-- Start Dataset section --

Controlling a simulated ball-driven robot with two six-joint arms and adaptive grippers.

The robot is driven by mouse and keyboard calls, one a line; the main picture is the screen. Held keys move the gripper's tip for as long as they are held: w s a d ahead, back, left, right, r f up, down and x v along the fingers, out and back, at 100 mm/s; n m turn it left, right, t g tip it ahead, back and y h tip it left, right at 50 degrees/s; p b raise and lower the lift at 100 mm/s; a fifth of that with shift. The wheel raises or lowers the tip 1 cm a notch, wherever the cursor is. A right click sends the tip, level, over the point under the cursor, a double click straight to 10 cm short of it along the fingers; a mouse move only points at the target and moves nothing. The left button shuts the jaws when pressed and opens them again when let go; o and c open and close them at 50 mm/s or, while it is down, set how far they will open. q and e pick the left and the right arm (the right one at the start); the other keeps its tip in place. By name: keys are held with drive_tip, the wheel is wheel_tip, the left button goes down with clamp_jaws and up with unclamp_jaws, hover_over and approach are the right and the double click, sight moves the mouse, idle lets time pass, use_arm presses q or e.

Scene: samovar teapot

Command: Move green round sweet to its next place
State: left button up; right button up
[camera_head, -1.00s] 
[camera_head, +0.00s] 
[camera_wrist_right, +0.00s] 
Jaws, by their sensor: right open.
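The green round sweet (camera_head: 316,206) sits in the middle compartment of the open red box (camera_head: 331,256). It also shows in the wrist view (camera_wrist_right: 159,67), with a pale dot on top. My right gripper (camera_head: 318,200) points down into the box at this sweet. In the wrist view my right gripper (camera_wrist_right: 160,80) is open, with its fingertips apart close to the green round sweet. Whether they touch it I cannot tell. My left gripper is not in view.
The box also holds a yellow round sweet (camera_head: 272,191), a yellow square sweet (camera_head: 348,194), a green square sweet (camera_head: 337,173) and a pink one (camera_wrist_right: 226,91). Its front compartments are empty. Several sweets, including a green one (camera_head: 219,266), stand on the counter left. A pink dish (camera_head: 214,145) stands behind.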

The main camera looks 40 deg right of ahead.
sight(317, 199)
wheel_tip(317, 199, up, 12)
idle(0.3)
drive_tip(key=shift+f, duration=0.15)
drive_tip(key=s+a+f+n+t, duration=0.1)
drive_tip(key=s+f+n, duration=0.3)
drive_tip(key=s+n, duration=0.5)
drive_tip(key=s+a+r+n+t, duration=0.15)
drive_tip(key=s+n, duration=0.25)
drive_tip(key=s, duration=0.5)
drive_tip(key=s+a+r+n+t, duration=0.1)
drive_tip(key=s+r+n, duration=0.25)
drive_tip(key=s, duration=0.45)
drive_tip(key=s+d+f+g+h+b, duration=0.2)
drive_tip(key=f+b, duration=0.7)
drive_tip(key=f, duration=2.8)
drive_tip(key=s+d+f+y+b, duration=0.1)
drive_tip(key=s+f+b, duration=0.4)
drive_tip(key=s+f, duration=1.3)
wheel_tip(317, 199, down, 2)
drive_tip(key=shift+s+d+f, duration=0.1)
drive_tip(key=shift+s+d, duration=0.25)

-- End Dataset section --

# Task statement
Start at the line with "Scene: samovar teapot" and stop after the line with "[camera_wrist_right, +0.00s]". Repeat exactly the lines in that range.

# Finished task
Scene: samovar teapot

Command: Move green round sweet to its next place
State: left button up; right button up
[camera_head, -1.00s] 
[camera_head, +0.00s] 
[camera_wrist_right, +0.00s] 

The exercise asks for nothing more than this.